How would I explain marriage to Melody and Daniel? Well, it might be time for them to know about sex in more than a vague way, if they don’t already. I would tell them it’s more about mutual support, about a stable environment, all that. I would tell them that having romantic love for each other is wonderful, and is how marriages often start, but that there is more to it than that, and those feelings might not survive, or remain so strong. Just having those feelings and wanting to be together all the time is not reason to be married, even if it were legal at that age. But marriage is a legal vehicle anyway. People can be together without ever being married, and be perfectly happy. Perhaps even happier. Live, be together as much as you can, continue growing up, and see what happens in a few years.

Politically, things went the wrong direction. Instead of forcing government to recognize more marriages, which has slippery slope potential for those who hate the idea of things like legally sanctioned polygamy, we should have been backing the government out of marriage. Why should it be licensed? Why should it have special treatment?

Well, I can answer that last one. You give special treatment to what you encourage. Encouraging people to make more people and be able to raise them in a stable way is what a government does to subjects when it wants to ensure more subjects without simply importing and, ideally, integrating them. If we aren’t subjects, why treat us as such? The government here is us, not a king.
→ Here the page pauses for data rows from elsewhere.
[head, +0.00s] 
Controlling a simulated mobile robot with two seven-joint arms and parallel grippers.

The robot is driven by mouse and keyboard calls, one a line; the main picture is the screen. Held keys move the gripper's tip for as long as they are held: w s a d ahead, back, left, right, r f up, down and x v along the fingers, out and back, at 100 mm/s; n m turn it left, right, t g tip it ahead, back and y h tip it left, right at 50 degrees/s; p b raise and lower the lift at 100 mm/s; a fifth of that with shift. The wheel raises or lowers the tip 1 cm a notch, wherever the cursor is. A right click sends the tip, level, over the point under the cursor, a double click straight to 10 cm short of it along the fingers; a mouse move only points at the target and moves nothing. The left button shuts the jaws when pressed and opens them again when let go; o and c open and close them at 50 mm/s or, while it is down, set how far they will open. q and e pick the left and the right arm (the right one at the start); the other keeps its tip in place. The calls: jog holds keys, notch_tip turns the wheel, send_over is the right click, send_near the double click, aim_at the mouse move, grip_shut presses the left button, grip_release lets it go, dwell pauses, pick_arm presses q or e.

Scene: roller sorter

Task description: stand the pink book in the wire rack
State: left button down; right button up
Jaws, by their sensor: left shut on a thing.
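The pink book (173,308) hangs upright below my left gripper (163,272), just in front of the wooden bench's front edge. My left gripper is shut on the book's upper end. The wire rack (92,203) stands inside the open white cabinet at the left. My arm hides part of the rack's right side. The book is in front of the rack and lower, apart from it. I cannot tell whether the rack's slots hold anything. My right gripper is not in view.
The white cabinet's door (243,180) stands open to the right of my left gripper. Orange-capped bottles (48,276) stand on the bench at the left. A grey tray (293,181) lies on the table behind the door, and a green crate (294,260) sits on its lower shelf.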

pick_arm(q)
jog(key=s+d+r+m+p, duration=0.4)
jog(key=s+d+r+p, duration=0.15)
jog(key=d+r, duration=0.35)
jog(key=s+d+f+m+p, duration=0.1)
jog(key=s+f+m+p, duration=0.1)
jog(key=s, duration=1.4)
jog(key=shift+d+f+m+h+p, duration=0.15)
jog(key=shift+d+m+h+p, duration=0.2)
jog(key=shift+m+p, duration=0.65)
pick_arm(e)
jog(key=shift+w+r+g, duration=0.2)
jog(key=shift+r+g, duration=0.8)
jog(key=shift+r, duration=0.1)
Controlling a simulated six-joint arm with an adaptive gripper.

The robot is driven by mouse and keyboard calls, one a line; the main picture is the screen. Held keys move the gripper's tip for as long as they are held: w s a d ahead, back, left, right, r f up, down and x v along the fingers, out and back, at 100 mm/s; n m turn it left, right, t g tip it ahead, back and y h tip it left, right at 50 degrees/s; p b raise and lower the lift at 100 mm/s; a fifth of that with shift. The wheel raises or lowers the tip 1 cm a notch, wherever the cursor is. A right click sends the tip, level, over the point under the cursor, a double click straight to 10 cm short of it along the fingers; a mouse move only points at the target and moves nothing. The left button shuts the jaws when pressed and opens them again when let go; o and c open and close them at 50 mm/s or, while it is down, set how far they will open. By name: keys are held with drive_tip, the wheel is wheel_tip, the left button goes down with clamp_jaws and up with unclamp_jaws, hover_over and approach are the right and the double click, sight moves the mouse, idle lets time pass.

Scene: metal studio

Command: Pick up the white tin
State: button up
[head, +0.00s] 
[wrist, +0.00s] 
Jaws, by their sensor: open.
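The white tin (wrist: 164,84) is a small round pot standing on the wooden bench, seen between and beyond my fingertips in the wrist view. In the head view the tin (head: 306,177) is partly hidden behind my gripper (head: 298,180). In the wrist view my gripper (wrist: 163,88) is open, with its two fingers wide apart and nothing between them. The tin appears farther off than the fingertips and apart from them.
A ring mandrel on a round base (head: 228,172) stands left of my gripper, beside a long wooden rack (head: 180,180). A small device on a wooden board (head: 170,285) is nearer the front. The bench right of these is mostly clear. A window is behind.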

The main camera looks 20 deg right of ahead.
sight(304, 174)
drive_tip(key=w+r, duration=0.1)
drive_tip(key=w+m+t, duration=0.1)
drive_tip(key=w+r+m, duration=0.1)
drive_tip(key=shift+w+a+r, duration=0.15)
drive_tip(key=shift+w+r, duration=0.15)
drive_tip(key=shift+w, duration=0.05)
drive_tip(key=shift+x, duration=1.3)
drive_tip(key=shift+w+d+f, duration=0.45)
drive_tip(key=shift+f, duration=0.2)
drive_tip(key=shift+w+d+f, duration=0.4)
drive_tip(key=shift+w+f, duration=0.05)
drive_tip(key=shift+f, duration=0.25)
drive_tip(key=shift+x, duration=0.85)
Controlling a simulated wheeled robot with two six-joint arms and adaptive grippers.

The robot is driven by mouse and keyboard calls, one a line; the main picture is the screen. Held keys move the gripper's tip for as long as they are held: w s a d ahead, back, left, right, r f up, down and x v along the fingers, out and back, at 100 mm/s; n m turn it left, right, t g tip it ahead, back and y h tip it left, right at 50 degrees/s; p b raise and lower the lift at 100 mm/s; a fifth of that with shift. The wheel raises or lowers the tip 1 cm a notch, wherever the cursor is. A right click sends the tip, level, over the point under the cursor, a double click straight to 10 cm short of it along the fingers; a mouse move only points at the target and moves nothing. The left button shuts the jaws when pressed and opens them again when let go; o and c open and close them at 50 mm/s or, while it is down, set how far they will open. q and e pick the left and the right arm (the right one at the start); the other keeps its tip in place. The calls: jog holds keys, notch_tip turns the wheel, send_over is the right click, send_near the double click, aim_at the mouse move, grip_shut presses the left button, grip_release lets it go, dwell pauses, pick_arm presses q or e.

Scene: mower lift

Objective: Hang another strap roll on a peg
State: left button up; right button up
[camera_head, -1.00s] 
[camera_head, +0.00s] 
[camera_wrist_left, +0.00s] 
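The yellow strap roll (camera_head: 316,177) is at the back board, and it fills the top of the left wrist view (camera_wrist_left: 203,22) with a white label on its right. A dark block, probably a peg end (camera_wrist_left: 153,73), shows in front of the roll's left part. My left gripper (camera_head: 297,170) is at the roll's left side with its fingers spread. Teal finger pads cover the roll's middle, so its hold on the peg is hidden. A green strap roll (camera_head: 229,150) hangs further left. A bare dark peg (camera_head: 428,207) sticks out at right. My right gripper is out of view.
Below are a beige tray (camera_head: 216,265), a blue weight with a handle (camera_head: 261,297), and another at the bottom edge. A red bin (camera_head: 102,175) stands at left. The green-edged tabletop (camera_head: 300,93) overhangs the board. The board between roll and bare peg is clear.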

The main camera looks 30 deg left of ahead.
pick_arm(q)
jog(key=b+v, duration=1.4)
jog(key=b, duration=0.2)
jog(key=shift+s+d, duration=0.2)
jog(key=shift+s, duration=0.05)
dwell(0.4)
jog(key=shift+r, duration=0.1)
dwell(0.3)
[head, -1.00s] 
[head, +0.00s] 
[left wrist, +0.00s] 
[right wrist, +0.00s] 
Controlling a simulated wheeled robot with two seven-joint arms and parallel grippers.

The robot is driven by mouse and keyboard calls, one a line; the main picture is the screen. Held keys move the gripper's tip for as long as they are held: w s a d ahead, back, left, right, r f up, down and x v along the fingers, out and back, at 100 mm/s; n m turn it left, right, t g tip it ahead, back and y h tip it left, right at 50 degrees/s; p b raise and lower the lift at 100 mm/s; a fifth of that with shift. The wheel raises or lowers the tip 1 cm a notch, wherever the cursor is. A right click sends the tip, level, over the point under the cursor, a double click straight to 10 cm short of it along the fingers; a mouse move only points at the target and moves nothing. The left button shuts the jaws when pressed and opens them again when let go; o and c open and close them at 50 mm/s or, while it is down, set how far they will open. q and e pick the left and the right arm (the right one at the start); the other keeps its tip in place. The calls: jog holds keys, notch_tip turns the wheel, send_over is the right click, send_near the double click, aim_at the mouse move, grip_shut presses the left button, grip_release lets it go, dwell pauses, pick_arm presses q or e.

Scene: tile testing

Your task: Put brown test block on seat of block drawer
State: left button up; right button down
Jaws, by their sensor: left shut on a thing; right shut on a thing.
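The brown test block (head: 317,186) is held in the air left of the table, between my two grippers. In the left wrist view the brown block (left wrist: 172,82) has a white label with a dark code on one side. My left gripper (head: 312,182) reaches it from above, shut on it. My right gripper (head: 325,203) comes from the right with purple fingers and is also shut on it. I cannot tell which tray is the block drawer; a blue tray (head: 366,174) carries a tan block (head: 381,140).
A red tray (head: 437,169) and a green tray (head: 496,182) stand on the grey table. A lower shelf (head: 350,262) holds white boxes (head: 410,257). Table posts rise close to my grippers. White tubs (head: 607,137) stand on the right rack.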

Marriage shouldn’t exist as a legal vehicle controlled by government. People should be able to have any arrangement they want that is marriage-like or family-like without permission, so long as nobody is harmed. Actual harm, not pretend harm. That doesn’t mean there can’t be religious rites, or private purveyors of registration or contractual arrangements that are ready made for common scenarios. It’s just an odd thing to do with government, even if it goes back millennia.